↓↓↓
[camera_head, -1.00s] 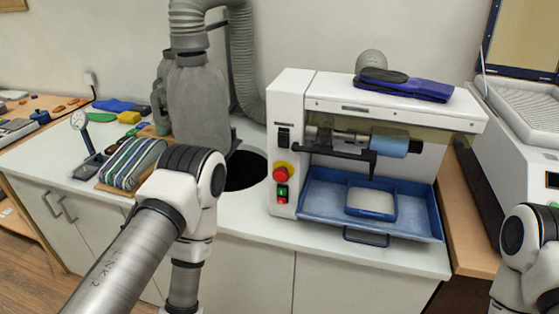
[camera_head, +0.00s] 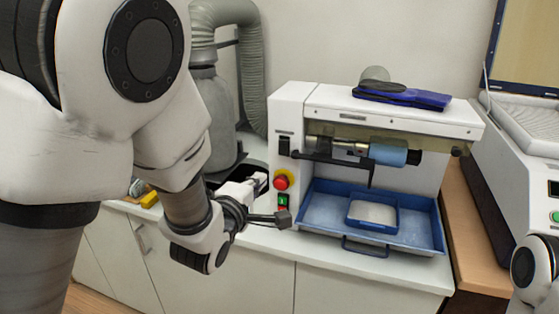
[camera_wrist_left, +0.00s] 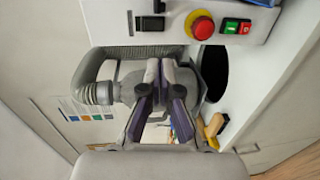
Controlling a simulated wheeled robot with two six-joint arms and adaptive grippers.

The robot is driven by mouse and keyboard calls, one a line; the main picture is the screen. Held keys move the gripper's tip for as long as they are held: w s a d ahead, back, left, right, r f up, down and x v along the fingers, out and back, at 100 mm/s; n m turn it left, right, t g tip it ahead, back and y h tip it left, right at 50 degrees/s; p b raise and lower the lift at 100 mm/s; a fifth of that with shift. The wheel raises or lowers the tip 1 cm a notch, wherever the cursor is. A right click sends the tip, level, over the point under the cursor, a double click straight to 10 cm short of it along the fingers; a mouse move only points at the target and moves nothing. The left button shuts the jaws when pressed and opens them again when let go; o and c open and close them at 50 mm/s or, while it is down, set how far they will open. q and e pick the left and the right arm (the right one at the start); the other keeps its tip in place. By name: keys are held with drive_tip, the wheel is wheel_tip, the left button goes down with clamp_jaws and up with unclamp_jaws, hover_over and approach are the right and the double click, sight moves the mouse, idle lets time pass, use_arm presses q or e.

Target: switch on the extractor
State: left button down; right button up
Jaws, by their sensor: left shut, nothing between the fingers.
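The grey extractor (camera_head: 215,100) with its ribbed hose (camera_head: 249,75) stands behind my left arm, partly hidden. To its right, the white machine (camera_head: 400,115) has a front panel with a black switch (camera_head: 284,146), a red knob on a yellow ring (camera_head: 282,181) and a green-and-red switch (camera_head: 283,200). My left gripper (camera_head: 284,219) is shut and empty, its tip in the picture just below the green-and-red switch; contact cannot be told. In the left wrist view the shut fingers (camera_wrist_left: 164,68) point towards the panel, below the black switch (camera_wrist_left: 150,23); the green-and-red switch (camera_wrist_left: 237,27) is up and right.
A blue tray (camera_head: 425,235) sticks out at the machine's front, with a handle below. Blue-black insoles (camera_head: 402,96) lie on its top. Another white machine (camera_head: 530,140) stands at the right. My right arm shows only at the lower right edge.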

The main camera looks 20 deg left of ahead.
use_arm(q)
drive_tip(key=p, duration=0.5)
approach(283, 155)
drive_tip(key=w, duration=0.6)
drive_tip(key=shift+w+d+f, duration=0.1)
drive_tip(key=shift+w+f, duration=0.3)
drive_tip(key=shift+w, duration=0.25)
↑↑↑
__Required work__.
Copy the whole listing above word for word but do not carry over the pictures.

__Answer for the task__.
[camera_head, -1.00s] 
[camera_head, +0.00s] 
[camera_wrist_left, +0.00s] 
Controlling a simulated wheeled robot with two six-joint arms and adaptive grippers.

The robot is driven by mouse and keyboard calls, one a line; the main picture is the screen. Held keys move the gripper's tip for as long as they are held: w s a d ahead, back, left, right, r f up, down and x v along the fingers, out and back, at 100 mm/s; n m turn it left, right, t g tip it ahead, back and y h tip it left, right at 50 degrees/s; p b raise and lower the lift at 100 mm/s; a fifth of that with shift. The wheel raises or lowers the tip 1 cm a notch, wherever the cursor is. A right click sends the tip, level, over the point under the cursor, a double click straight to 10 cm short of it along the fingers; a mouse move only points at the target and moves nothing. The left button shuts the jaws when pressed and opens them again when let go; o and c open and close them at 50 mm/s or, while it is down, set how far they will open. q and e pick the left and the right arm (the right one at the start); the other keeps its tip in place. By name: keys are held with drive_tip, the wheel is wheel_tip, the left button goes down with clamp_jaws and up with unclamp_jaws, hover_over and approach are the right and the double click, sight moves the mouse, idle lets time pass, use_arm presses q or e.

Target: switch on the extractor
State: left button down; right button up
Jaws, by their sensor: left shut, nothing between the fingers.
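The grey extractor (camera_head: 215,100) with its ribbed hose (camera_head: 249,75) stands behind my left arm, partly hidden. To its right, the white machine (camera_head: 400,115) has a front panel with a black switch (camera_head: 284,146), a red knob on a yellow ring (camera_head: 282,181) and a green-and-red switch (camera_head: 283,200). My left gripper (camera_head: 284,219) is shut and empty, its tip in the picture just below the green-and-red switch; contact cannot be told. In the left wrist view the shut fingers (camera_wrist_left: 164,68) point towards the panel, below the black switch (camera_wrist_left: 150,23); the green-and-red switch (camera_wrist_left: 237,27) is up and right.
A blue tray (camera_head: 425,235) sticks out at the machine's front, with a handle below. Blue-black insoles (camera_head: 402,96) lie on its top. Another white machine (camera_head: 530,140) stands at the right. My right arm shows only at the lower right edge.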

The main camera looks 20 deg left of ahead.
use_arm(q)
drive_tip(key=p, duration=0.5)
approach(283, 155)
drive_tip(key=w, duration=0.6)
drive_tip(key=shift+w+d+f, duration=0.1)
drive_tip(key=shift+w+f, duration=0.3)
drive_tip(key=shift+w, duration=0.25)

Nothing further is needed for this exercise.